- _What is being asked_: Retype the records that come next, word for word.

- _Supplied data_:

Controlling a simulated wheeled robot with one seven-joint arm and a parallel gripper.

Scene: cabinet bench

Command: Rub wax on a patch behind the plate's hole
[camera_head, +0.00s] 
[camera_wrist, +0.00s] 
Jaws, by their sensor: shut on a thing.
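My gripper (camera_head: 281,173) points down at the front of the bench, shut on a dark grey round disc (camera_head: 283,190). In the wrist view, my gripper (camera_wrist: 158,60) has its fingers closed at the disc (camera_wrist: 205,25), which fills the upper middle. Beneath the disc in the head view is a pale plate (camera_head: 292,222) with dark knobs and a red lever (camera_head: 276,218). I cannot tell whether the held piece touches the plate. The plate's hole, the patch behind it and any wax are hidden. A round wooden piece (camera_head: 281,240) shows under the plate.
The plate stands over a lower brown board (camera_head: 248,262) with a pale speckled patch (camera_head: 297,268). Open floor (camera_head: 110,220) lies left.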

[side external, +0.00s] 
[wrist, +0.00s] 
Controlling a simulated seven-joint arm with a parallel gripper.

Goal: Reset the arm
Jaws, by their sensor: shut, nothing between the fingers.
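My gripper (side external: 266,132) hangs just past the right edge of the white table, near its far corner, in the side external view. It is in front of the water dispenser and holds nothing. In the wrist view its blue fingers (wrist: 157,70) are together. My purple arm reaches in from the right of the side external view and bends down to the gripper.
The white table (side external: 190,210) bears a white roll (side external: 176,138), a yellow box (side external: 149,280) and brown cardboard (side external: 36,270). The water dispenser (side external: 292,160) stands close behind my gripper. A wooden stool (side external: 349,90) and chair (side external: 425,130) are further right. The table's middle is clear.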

- _Solution_:
Controlling a simulated wheeled robot with one seven-joint arm and a parallel gripper.

Scene: cabinet bench

Command: Rub wax on a patch behind the plate's hole
[camera_head, +0.00s] 
[camera_wrist, +0.00s] 
Jaws, by their sensor: shut on a thing.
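My gripper (camera_head: 281,173) points down at the front of the bench, shut on a dark grey round disc (camera_head: 283,190). In the wrist view, my gripper (camera_wrist: 158,60) has its fingers closed at the disc (camera_wrist: 205,25), which fills the upper middle. Beneath the disc in the head view is a pale plate (camera_head: 292,222) with dark knobs and a red lever (camera_head: 276,218). I cannot tell whether the held piece touches the plate. The plate's hole, the patch behind it and any wax are hidden. A round wooden piece (camera_head: 281,240) shows under the plate.
The plate stands over a lower brown board (camera_head: 248,262) with a pale speckled patch (camera_head: 297,268). Open floor (camera_head: 110,220) lies left.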

[side external, +0.00s] 
[wrist, +0.00s] 
Controlling a simulated seven-joint arm with a parallel gripper.

Goal: Reset the arm
Jaws, by their sensor: shut, nothing between the fingers.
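My gripper (side external: 266,132) hangs just past the right edge of the white table, near its far corner, in the side external view. It is in front of the water dispenser and holds nothing. In the wrist view its blue fingers (wrist: 157,70) are together. My purple arm reaches in from the right of the side external view and bends down to the gripper.
The white table (side external: 190,210) bears a white roll (side external: 176,138), a yellow box (side external: 149,280) and brown cardboard (side external: 36,270). The water dispenser (side external: 292,160) stands close behind my gripper. A wooden stool (side external: 349,90) and chair (side external: 425,130) are further right. The table's middle is clear.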

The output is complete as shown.